6. Merchandise exports grew at an average of 11.35 percent in Q1-Q2, 2017-18, maintaining their momentum from Q3-Q4 2016-17 despite reported disruptions caused by exporters adjusting to the new GST regime. Exports of petroleum, steel and iron, machinery and equipment were the main drivers of aggregate export growth. Merchandise imports grew at a faster pace of 22.15 percent over the same time period, driven by an increase in international commodity prices, and reflected in the faster imports of oil, gems and jewellery, and gold. (Page 71-72 – Chapter II)
7. Central government’s fiscal deficit has declined since 2011-12 and stabilized in 2017-18. Centre’s fiscal deficit declined steadily from an average of 5.7 percent of GDP during 2008-09 to 2012-13 to 3.8 percent in 2015-16; and further to 3.5 percent in 2016-17 due to the rationalization of subsidies and increase in indirect tax collections. (Page 79 – Chapter II)

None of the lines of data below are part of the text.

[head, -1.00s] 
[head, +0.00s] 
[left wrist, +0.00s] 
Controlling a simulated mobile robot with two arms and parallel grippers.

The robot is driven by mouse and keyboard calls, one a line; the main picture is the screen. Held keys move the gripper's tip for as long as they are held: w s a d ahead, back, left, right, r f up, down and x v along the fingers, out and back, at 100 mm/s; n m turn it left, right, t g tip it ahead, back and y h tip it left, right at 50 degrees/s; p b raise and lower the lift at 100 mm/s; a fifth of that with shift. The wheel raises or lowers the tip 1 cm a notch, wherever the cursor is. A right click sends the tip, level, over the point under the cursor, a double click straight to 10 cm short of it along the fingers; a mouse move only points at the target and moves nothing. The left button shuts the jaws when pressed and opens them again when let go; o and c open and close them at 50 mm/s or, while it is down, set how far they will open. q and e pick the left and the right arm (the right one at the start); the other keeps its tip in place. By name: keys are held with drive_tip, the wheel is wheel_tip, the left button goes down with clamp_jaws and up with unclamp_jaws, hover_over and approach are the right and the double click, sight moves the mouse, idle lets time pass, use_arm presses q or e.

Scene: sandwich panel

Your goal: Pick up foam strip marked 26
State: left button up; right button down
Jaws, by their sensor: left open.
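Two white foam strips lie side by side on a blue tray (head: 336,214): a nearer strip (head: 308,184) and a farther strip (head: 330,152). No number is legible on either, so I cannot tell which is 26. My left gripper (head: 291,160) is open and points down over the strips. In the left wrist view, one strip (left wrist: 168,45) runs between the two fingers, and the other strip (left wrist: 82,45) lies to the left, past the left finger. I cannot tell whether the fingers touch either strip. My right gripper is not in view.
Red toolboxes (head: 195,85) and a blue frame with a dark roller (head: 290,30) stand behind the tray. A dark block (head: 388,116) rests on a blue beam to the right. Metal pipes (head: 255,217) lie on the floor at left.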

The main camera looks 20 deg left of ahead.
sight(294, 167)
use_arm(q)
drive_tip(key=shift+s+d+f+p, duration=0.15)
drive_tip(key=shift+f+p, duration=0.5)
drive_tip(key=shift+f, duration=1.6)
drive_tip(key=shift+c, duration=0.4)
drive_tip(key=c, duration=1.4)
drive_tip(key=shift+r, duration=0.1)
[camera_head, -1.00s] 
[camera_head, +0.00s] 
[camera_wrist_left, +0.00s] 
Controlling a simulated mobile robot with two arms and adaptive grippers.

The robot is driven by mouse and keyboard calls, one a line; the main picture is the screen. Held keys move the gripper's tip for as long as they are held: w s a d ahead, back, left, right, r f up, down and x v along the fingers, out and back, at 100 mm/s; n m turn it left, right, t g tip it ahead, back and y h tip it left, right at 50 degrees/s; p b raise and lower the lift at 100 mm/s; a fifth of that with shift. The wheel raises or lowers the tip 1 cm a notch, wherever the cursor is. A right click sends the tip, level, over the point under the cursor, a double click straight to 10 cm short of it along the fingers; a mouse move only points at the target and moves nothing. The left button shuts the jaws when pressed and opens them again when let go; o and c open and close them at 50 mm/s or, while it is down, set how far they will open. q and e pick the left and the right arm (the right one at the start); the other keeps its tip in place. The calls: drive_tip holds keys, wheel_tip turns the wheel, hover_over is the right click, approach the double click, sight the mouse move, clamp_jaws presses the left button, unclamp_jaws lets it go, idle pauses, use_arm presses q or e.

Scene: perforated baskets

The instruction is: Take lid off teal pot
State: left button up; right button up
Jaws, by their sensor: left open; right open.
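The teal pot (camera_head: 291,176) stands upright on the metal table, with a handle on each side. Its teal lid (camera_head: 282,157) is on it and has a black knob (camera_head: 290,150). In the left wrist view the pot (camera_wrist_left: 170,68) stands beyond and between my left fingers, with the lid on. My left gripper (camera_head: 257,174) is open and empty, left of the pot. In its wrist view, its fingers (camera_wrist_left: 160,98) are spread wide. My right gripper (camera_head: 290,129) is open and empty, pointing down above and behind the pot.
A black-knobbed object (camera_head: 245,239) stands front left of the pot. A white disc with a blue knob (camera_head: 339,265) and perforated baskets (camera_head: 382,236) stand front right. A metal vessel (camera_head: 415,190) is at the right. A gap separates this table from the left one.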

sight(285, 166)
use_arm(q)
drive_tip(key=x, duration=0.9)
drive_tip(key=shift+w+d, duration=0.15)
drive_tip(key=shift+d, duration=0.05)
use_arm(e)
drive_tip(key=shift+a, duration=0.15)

8. Going forward, as implementation of the recently introduced indirect Goods and Services Tax and the bankruptcy law progress, India has the potential to improve its ranking further. The government has also taken steps towards emphasizing the quality over the quantity of reforms implemented in states’ Reform Action Plans. In addition, India has placed a strong focus on promoting knowledge sharing between states and on helping lagging states improve on their reform implementation. (Page 105 – Chapter III.A)
9. The Goods and Services Tax (GST) was introduced in India on 1st July, 2017, after more than a decade of efforts. It replaced an existing system of fragmented and complex indirect taxes, consisting of multiple central and state taxes. Under the earlier tax system, states unilaterally levied ‘entry taxes’ on all goods that entered its territory, resulting in inefficiencies and huge costs to the economy. The new GST was designed to bring about a common policy and administrative framework for taxation of the supply of goods and services across the entire country while causing minimum tax-based restrictions on trade, besides harmonizing the rates on goods and services. This note provides a brief description of the GST and benchmarks it against other countries. (Page 107 – Chapter III.B)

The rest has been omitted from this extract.